His manifest business acumen quickly drove Magee business beyond Donegal and Ireland to the UK and eventually the US and many other countries.

By the end of the second World War, Magee was selling Donegal tweed and cloth made in Convoy Woollen Mills all over Britain and Ireland – and they decided to open a clothing factory in Belfast in 1945.

With a warehouse having already been in place after Ireland was partitioned, Belfast was a ready site in which to avoid customs problems, distributing tweed taken by train from Donegal and sold throughout the UK. The Irish market was serviced in the 1950s through clothing factories in the Republic working on contract for Magee. The Donegal clothing factory opened in the early 1960s.

When Howard Temple’s brother-in-law Bob Harris teamed up with him in the late 1940s, the company linked with Irish designers Sybil Connolly and Irene Gilbert, who began using Donegal tweed in a fashion sense.

Until then, Donegal tweed had been basically a utilitarian, practical fabric. When Connolly and Gilbert came on board it was introduced to the fashion market in the US and also to Aer Lingus, whose uniforms are still made with Magee cloth.

Until recently, Magee dressed the Irish rugby team. Magee suits, with their red lining, are proudly worn by Munster, and by the Scottish rugby squad.

From the 1950s up to the 1980s, when Ireland was still a competitive economy with considerable indigenous manufacturing, Howard Temple did his utmost with his management team to develop the weaving and clothing company in Donegal and Northern Ireland.

He was intensely proud of providing as much employment as possible, and up to the mid-1990s Magee had 600 workers, 400 in Donegal and 200 in the North. He was thrilled to receive an Honorary Doctorate from Trinity College Dublin for his services to industry.

At one stage Magee had 100 hand-loomers at work in the Donegal factory and also in their own homes, as far away as Ardara and Glenties.

In the late 1970s power-looming was introduced in the factory to keep up with market demands. Howard Temple agonised over the switch, but he was also a realist and recognised the need for change. Among its current 130 employees, Magee still has 10 hand-weavers for some very specific customers.

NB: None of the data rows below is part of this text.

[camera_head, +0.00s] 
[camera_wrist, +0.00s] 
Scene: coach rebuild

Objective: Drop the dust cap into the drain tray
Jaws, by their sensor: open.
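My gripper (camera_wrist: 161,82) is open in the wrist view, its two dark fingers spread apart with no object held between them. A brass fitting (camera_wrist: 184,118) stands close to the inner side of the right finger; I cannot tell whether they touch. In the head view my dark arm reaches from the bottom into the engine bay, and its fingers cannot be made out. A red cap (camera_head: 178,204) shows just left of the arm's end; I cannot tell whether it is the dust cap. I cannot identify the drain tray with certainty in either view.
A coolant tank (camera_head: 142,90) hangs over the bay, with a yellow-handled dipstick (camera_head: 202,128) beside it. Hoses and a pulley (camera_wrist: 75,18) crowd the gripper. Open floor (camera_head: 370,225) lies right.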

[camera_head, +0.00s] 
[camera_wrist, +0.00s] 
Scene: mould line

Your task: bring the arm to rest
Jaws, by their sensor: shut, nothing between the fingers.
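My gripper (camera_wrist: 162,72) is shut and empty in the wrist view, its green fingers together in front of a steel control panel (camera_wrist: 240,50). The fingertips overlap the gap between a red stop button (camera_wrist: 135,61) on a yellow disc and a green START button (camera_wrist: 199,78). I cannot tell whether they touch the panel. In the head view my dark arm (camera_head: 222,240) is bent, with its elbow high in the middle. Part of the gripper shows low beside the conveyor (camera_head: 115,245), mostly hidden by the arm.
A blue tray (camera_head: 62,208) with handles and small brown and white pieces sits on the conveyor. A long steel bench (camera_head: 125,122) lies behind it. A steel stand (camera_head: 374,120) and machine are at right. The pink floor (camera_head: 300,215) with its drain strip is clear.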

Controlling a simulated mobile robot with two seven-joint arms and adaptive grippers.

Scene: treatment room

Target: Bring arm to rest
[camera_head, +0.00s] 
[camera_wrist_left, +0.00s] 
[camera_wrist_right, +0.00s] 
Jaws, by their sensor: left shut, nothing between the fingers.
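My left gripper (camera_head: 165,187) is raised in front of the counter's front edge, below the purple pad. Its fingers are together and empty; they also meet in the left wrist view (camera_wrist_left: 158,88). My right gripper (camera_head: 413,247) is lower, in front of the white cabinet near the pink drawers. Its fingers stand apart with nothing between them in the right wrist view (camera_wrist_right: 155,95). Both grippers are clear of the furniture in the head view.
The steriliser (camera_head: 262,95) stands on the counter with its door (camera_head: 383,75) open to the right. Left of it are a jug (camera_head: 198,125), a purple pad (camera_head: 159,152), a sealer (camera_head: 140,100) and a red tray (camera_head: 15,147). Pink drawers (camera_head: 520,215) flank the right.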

He was an active member of business and local communities, and also excelled in sports. He was proud of his role as a winger in his teens on the Methodist College Belfast team that won the Ulster Cup in 1929 and 1930. He failed to take up golf, citing an accidental wallop to his brother Wilbur’s forehead as an excuse for a limited swing, but he presented land for the founding of Donegal Town Golf Club.

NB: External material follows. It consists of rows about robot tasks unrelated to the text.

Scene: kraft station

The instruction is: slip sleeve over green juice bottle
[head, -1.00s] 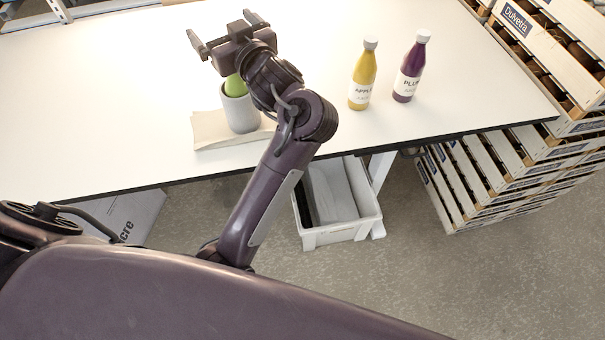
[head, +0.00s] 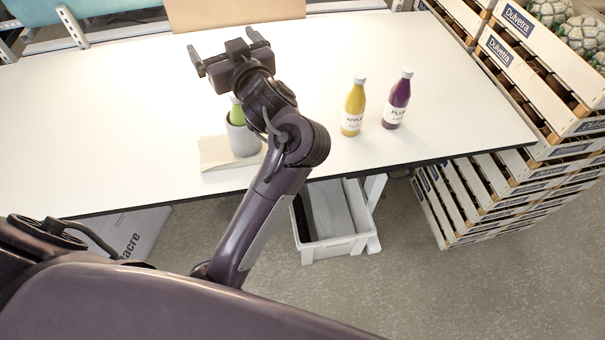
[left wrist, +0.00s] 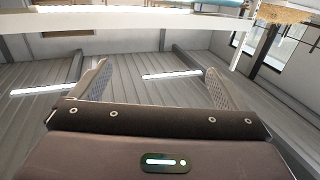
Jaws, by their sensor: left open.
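The green juice bottle (head: 236,108) stands at the left middle of the table, partly hidden behind my left wrist. A grey sleeve (head: 242,141) is around its lower part, and the green upper part shows above the rim. My left gripper (head: 226,52) is open and empty, raised above and beyond the bottle, apart from it. In the left wrist view its two fingers (left wrist: 158,85) are spread with nothing between them. My right gripper is not in view.
A flat beige piece (head: 215,153) lies beside the sleeve. A yellow apple bottle (head: 354,104) and a purple plum bottle (head: 398,99) stand to the right. Wooden crates (head: 510,85) are stacked past the table's right end. A white bin (head: 332,243) sits below the front edge.

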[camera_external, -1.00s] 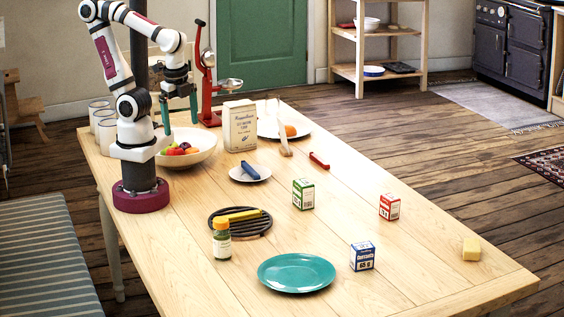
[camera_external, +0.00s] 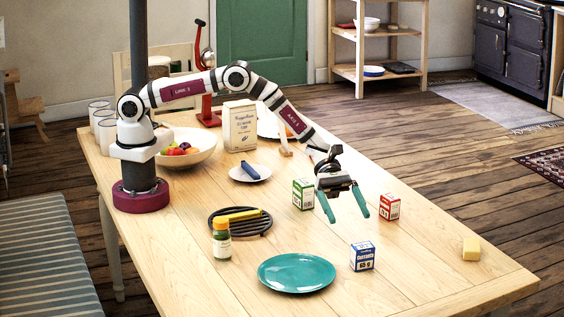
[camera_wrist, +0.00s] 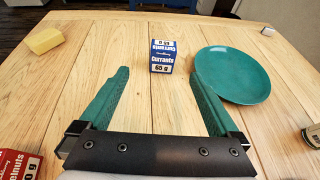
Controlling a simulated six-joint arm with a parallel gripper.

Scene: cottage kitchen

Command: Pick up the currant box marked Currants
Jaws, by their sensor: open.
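The currant box (camera_external: 362,256) is small, blue and white, and stands on the table at the front, just right of the teal plate. In the wrist view the currant box (camera_wrist: 162,56) reads "Currants" and "65 g" and lies ahead, between the lines of the two fingers. My gripper (camera_external: 345,214) is open and empty, with green fingers pointing down. It hangs above the table, behind the currant box and apart from it. My gripper also shows in the wrist view (camera_wrist: 160,75), its fingers spread wide.
A teal plate (camera_external: 296,272) lies left of the currant box. A green box (camera_external: 303,195) and a red box (camera_external: 390,207) stand near my gripper. A yellow block (camera_external: 471,249) lies far right. A jar (camera_external: 222,240) and a black trivet (camera_external: 258,228) are further left.

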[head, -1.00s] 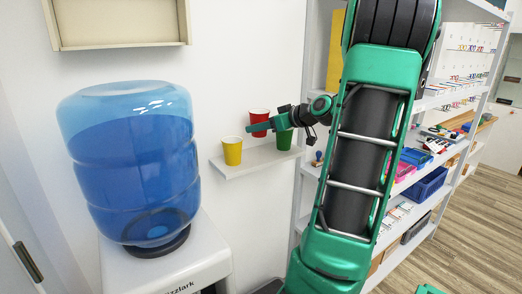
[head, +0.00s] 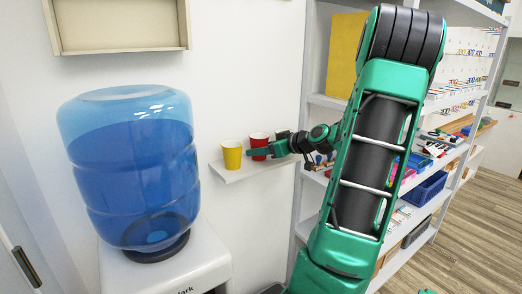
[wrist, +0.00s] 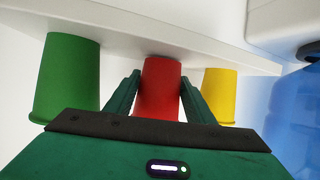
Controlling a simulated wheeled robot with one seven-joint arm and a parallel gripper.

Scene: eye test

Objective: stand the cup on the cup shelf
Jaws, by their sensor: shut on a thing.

He loved the countryside and recalled how, working in a hayfield as a five-year-old, a biplane flew over and circled the hayrick with the pilot leaning out of the open cockpit with an unlit cigarette in hand, shouting at the man on the stack to throw up a box of matches.

He was Joint Master of the Strabane and Donegal Hounds and loved game shooting. He never forgot to drop a calendar or Christmas card to the farmers whose land he used.

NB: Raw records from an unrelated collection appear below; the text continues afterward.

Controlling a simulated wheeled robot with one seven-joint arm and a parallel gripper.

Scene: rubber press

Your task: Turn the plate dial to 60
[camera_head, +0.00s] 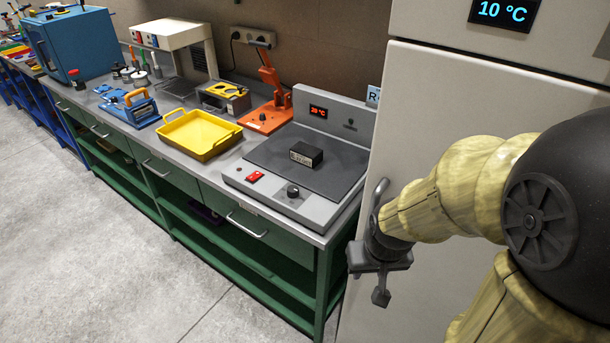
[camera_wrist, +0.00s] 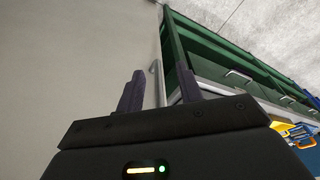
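The hot plate (camera_head: 253,179) is a light grey unit with a dark flat top, standing at the right end of the bench. Its plate dial (camera_head: 294,191) is a small dark knob on the front face, right of a red switch (camera_head: 255,177). A red display (camera_head: 318,111) on the raised back panel seems to read 20 °C. A small black block (camera_head: 306,154) lies on the dark top. My gripper (camera_head: 381,296) hangs right of the plate, in front of the pale cabinet, apart from the dial.
A tall pale cabinet (camera_head: 420,110) with a 10 °C display stands right of the bench. An orange press (camera_head: 267,117) and a yellow tray (camera_head: 201,134) are left of the plate. The green bench (camera_head: 251,246) has drawer handles along its front. The floor before it is clear.

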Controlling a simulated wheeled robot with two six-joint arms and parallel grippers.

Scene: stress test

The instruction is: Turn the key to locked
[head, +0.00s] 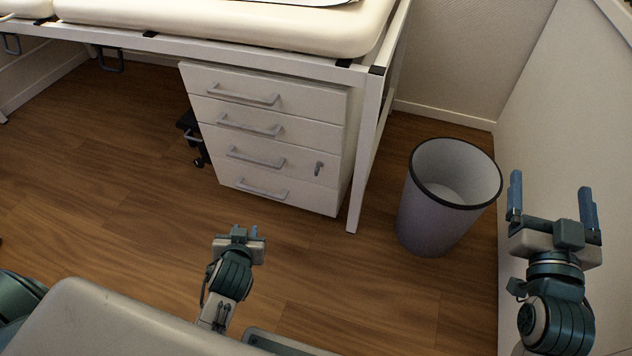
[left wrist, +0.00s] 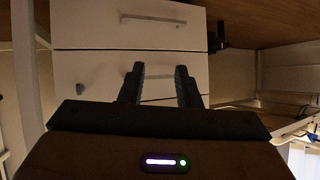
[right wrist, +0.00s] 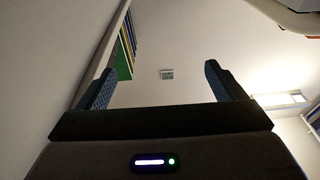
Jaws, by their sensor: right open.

A most memorable tribute was paid to his skills as a fisherman when Donegal and District Anglers stood on the bridge to honour him at his funeral in Donegal with their rods vertical.

He remembered catching a 36lb salmon on the Erne before the hydro-electric station came to Ballyshannon. On the same morning he also landed a 25lb salmon – today the stuff of anglers’ dreams. One of his favourite rivers was the Eany, and at the end of September every season he enjoyed a ceremony where the fishermen would pour a little whiskey into the water for the fish and have a bit of a party on the bridge.

He loved being taken by the anglers to the Eany for the end-of-season ceremony, when he was in his 90s.

He is survived by his wife Maureen, son Lynn, and daughters Claire Moore and Caroline Brabazon.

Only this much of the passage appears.